Warner Music work with Mixcloud to monetise online indie radio

British radio streamers Mixcloud have signed a massive deal with Warner that will license Warner Music Group music for use on their radio shows.

Mixcloud and Warner Music Group have signed a deal that enters the two companies into a licensing agreement for music and royalties. This will legally allow to Mixcloud to not just air Warner Music but at last monetise their digital radio shows.

Mixcloud is used to share and listen to radio shows online which feature everything from podcast-style shows, DJ sets, and of course your typical presenter + music radio show. Notable artists and entities involved with Mixcloud include Tiesto, Moby, Erykah Badu, David Byrne, and the Guardian.

With licensing comes money and as such a few things are going to have to shift around in Mixcloud. They are clearly trying not to let it get too in the way of their model as it runs now, offering each creator the option of charging for their shows/podcasts/sets individually for their own decided amount.

Seeing as they weren’t allowed to charge for their service before it’s a sensible step that still leaves the users with power and doesn’t suddenly paywall the service. This allows creators and listeners to adjust to the new model, whereas introducing a flat subscription rate would have likely drawn many users away.

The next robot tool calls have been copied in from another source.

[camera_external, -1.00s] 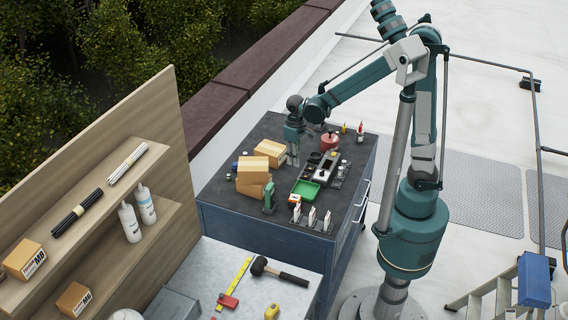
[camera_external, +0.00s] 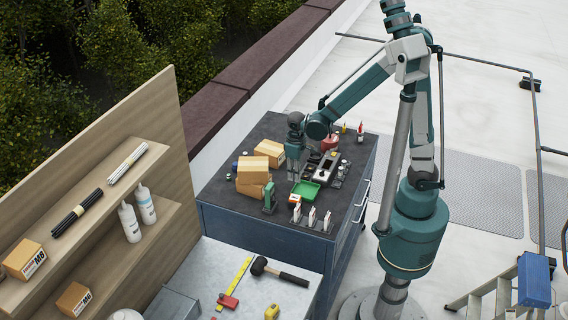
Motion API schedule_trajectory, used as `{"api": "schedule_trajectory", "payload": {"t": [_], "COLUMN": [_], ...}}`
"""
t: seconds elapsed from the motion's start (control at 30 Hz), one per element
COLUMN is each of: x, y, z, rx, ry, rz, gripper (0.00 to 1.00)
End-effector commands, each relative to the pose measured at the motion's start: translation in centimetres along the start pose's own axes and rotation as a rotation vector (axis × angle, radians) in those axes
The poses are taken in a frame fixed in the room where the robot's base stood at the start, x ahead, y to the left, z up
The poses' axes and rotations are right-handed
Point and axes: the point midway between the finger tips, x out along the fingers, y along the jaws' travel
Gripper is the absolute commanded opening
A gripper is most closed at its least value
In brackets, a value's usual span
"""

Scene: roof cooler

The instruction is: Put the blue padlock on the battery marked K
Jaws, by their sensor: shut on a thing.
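My gripper (camera_external: 293,175) is low over the dark workbench top (camera_external: 235,213), between the stacked cardboard boxes and the green tray. Its jaws are shut on a thing too small and hidden to make out. I cannot tell whether it is the blue padlock. Several small upright white pieces, including one at the front edge (camera_external: 311,217), stand in a row on the bench. Any letters on them are too small to read, so I cannot pick out the battery marked K.
Cardboard boxes (camera_external: 252,172) are stacked left of my gripper. A green tray (camera_external: 305,191) and a dark organizer (camera_external: 325,166) are to its right. A green upright object (camera_external: 269,196) stands in front. A red round container (camera_external: 330,142) is farther back. The bench's left front is clear.

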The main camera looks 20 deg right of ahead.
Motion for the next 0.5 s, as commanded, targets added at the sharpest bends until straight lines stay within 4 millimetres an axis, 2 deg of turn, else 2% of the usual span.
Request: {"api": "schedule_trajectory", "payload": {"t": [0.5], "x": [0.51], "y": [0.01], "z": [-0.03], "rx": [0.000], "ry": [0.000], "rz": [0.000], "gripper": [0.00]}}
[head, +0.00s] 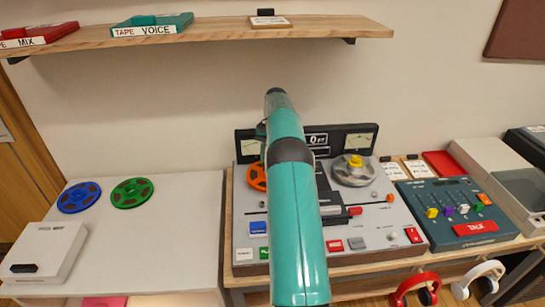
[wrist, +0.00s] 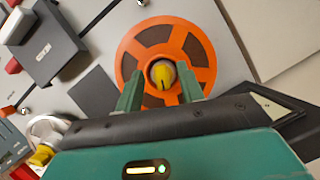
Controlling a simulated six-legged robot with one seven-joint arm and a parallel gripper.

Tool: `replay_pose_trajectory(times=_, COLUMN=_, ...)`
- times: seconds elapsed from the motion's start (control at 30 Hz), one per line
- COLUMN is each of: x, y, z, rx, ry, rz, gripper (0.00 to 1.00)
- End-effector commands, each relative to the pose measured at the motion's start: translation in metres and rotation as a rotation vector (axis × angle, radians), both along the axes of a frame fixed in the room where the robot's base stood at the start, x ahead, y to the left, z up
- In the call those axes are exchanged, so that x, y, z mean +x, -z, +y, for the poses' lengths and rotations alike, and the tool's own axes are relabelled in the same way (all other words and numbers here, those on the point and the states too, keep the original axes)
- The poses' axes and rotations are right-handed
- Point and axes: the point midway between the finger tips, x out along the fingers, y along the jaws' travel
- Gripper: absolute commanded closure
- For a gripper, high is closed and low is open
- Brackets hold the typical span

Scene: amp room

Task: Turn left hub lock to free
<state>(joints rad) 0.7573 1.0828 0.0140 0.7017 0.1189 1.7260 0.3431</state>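The left hub lock (wrist: 163,74) is a small knob with a yellow pointer at the centre of an orange reel (wrist: 144,35) in the wrist view. In the head view the orange reel (head: 256,178) is partly hidden behind my teal arm, and its hub lock is hidden. My gripper (wrist: 160,81) is open, with one teal finger on each side of the hub lock and gaps between fingers and knob. Whether the fingertips are level with the knob is hard to tell. The tape deck (head: 375,213) carries a second, grey reel (head: 354,176) with a yellow hub lock (head: 355,161).
Right of the deck stands a mixer (head: 470,226) with coloured faders. Red headphones (head: 416,289) hang at the front edge. Blue (head: 79,197) and green (head: 132,192) reels lie on the left table. A wooden shelf (head: 220,38) with tape boxes runs above.

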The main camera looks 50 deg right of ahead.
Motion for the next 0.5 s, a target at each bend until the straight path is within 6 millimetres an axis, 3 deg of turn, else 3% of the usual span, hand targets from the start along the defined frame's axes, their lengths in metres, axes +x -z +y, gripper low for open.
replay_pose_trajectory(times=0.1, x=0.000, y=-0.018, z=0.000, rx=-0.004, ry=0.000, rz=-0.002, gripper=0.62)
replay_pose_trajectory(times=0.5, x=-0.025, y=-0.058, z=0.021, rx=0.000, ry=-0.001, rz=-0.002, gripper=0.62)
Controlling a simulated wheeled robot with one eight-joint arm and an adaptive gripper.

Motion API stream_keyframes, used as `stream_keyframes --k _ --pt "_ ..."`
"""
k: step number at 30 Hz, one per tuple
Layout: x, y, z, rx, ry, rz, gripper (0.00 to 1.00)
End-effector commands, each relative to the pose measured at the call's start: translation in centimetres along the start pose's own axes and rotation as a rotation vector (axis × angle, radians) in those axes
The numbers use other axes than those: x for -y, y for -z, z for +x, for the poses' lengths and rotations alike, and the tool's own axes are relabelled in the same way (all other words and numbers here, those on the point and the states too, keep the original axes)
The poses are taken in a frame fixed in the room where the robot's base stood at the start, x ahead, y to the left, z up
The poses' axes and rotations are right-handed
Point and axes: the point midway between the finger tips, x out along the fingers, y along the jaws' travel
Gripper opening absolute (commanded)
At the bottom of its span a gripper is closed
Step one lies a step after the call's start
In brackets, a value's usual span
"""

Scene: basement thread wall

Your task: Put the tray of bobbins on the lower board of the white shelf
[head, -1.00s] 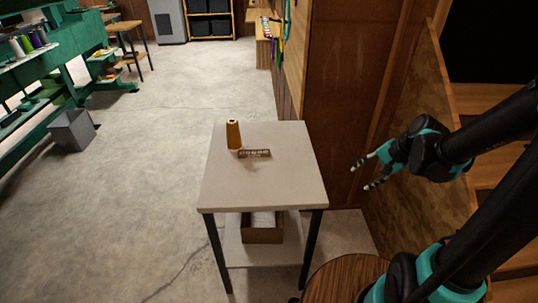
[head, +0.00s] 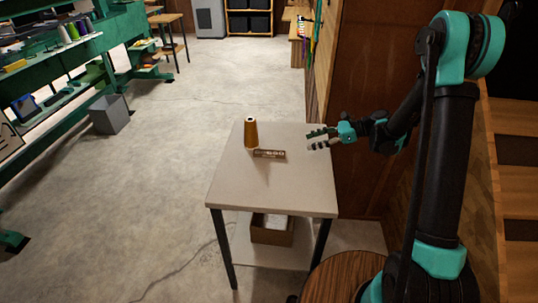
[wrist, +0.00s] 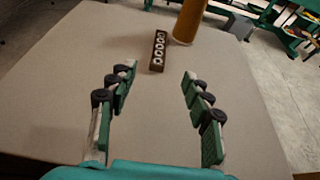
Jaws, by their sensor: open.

Despite having only just signed a licensing agreement with their first major label, Mixcloud already lay claim to their own Content ID system. Content ID systems allow services to recognise music, samples, voices and so on from their own catalogue of music. With the ability to detect copyrighted audio like that services can take action against the use of it or, as in Mixcloud’s case, identify rights-holders and pay the appropriate people for the music.

Mixcloud are reportedly looking to sign deals with the other major labels Universal and Sony. Their business approach so far has been focusing on building the service rather than it’s userbase, whilst still reaching an impressive 17 million listeners a month. This appears to have been working in appealing to labels.